## TASK TO CARRY OUT
Using the data below, copy each line that includes the word "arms".

## TASK INPUTS
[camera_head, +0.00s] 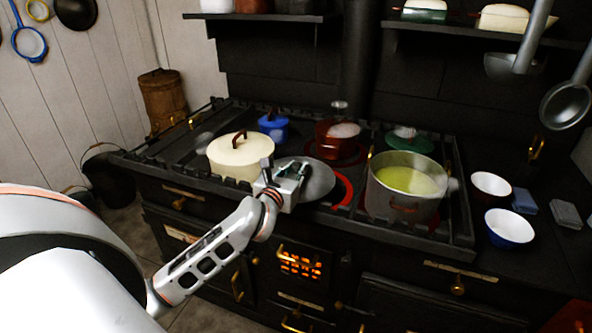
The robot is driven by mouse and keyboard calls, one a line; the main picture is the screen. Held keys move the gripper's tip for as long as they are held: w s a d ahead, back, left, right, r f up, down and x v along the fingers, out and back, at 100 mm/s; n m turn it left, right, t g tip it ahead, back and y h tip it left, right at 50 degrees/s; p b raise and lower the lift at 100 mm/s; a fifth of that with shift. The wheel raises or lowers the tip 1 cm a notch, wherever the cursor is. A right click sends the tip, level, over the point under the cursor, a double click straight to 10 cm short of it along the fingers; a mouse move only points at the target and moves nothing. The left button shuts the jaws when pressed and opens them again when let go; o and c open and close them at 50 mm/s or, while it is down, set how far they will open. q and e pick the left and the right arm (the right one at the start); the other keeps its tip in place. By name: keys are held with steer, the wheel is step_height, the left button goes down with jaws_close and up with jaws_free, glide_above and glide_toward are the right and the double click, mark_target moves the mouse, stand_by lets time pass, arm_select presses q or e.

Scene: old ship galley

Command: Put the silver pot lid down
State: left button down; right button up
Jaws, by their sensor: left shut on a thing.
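The silver pot lid (318,180) is a round grey disc over the front middle of the black stove, above a glowing red burner ring (343,193). My left gripper (287,178) is shut on it at its left side; the fingers hide the part they grip. I cannot tell whether the lid touches the stove. An open silver pot (405,209) with yellow-green liquid stands on the stove to the right of the lid. My right gripper is not in view.
A cream lidded pot (240,155) stands close left of my gripper. A blue pot (274,127), a dark red pot (338,140) and a green pot (409,140) stand behind. Two bowls (491,186) (510,227) sit on the right counter. Ladles (519,62) hang at upper right.

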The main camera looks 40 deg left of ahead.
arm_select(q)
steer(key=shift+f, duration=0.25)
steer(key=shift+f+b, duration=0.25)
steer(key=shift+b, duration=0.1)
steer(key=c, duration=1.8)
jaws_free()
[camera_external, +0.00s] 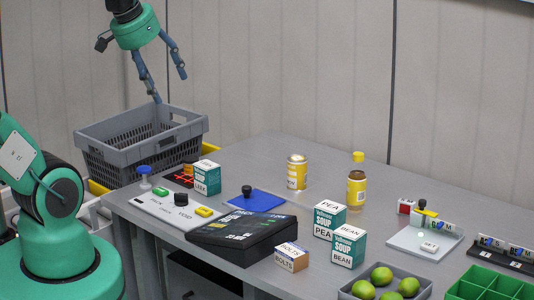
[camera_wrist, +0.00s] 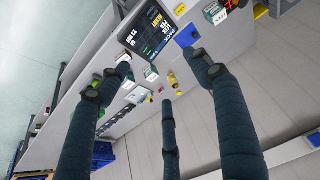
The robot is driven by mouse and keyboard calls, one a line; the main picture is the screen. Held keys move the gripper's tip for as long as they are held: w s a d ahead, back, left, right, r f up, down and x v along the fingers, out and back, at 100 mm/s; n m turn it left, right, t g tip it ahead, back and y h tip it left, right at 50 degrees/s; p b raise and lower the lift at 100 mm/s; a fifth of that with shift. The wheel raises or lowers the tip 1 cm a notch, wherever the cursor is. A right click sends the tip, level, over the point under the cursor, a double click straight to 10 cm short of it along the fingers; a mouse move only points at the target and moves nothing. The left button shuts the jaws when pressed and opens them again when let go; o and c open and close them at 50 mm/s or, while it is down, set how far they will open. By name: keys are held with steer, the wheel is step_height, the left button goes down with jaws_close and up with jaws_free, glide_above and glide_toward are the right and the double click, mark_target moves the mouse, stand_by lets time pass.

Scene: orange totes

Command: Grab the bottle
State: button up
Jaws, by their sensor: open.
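A bottle (camera_external: 357,188) with a yellow cap and an amber and yellow body stands upright on the grey table, right of the middle in the external view. My gripper (camera_external: 169,88) hangs at the upper left, over the grey basket, well away from the bottle. Its dark fingers are spread and empty; they also show in the wrist view (camera_wrist: 158,84). A small yellow object (camera_wrist: 173,80) shows between the fingers there, but I cannot tell whether it is the bottle.
A yellow can (camera_external: 297,172) stands left of the bottle. Soup boxes (camera_external: 348,246) stand in front of it. The grey basket (camera_external: 120,131) is at the table's left end. A black register (camera_external: 240,237), a blue mat (camera_external: 262,203) and a lime tray (camera_external: 350,296) are nearby. Behind the bottle is bare table.

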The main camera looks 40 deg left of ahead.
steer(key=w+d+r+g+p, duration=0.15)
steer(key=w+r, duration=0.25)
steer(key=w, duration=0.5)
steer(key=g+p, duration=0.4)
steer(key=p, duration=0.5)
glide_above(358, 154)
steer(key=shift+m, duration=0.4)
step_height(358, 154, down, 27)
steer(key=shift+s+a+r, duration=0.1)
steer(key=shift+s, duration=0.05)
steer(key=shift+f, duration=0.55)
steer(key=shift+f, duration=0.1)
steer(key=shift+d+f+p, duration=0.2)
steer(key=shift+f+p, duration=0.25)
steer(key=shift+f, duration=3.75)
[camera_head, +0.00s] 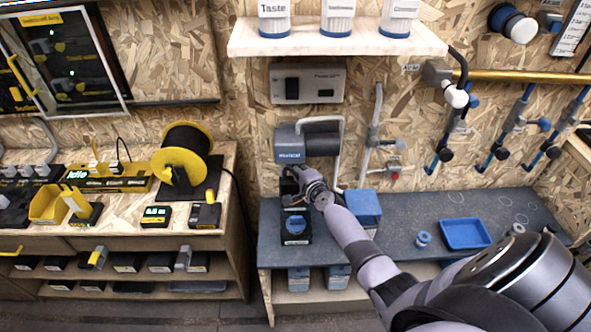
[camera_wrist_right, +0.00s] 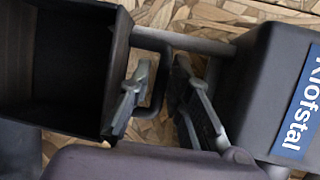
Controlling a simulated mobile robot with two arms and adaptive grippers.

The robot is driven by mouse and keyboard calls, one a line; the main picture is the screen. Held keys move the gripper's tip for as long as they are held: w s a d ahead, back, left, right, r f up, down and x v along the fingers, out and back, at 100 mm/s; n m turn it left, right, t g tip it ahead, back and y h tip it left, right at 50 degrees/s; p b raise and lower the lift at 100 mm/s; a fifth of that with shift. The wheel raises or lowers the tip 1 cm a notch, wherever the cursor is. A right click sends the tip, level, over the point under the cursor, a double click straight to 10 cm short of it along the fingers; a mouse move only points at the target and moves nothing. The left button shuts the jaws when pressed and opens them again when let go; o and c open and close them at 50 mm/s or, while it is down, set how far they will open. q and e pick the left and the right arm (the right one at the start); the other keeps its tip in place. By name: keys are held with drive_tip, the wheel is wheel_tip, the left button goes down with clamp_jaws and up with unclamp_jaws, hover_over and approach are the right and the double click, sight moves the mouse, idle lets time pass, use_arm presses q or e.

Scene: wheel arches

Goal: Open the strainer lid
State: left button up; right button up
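The blue-grey unit (camera_head: 290,146) with a white label is on the wooden wall above the dark bench. It shows in the right wrist view as a dark box (camera_wrist_right: 262,85) with a blue label. My right gripper (camera_head: 290,183) is just below this unit in the head view. In the right wrist view my right gripper (camera_wrist_right: 163,105) has its fingers apart. A grey bent bar (camera_wrist_right: 158,75) shows in the gap between them; I cannot tell whether they touch it. I cannot tell which part is the strainer lid. My left gripper is not in view.
A dark open container (camera_wrist_right: 60,65) is left of the fingers in the wrist view. A blue bin (camera_head: 363,207) and blue tray (camera_head: 466,233) are on the bench (camera_head: 400,213). A black device (camera_head: 295,228) stands below the gripper. A grey pipe (camera_head: 372,135) runs down the wall.

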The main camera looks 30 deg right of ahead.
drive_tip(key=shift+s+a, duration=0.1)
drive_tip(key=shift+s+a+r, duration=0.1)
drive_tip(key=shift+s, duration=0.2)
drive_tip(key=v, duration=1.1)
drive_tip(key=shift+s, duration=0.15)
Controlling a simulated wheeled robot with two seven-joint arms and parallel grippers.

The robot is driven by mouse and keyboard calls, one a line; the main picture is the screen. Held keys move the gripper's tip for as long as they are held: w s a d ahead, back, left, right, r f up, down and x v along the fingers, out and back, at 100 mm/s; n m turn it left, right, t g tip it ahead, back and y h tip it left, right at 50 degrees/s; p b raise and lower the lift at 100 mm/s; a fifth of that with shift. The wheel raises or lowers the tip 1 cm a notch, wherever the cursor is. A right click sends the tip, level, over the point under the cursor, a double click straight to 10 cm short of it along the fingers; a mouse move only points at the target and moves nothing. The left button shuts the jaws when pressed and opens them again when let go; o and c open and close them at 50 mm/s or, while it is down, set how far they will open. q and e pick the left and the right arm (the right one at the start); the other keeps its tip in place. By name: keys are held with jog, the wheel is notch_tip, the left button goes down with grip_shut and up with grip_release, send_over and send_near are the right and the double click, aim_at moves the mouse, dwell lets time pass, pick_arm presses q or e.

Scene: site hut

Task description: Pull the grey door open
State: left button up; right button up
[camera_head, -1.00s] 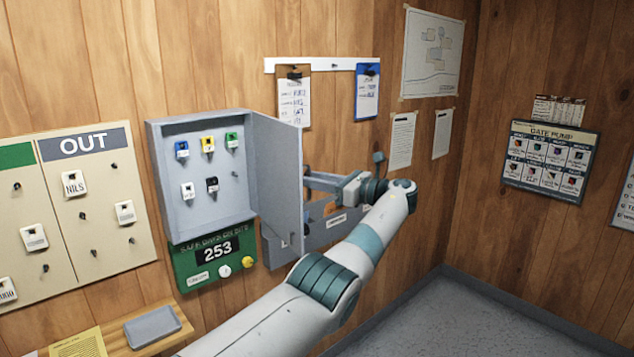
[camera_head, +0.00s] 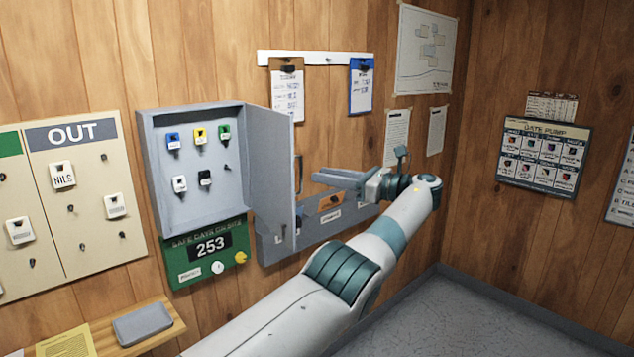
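The grey door (camera_head: 271,180) belongs to a grey wall cabinet (camera_head: 150,165). It stands swung out on its right-hand hinge side, roughly square to the wall, so the cabinet's inside shows. A dark upright handle (camera_head: 299,174) shows at the door's outer side. My left gripper (camera_head: 318,177) is just right of the door and handle, with a small gap between. Its two fingers look parted and hold nothing. My right gripper is not in view.
Several key tags (camera_head: 200,136) hang in the cabinet. A green counter board (camera_head: 205,255) is below it. A grey wall rack (camera_head: 335,222) lies behind my left gripper. Clipboards (camera_head: 288,92) hang above.

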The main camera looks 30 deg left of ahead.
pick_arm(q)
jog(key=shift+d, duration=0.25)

## CORRECT ANSWER
Controlling a simulated mobile robot with two arms and adaptive grippers.
Controlling a simulated wheeled robot with two seven-joint arms and parallel grippers.

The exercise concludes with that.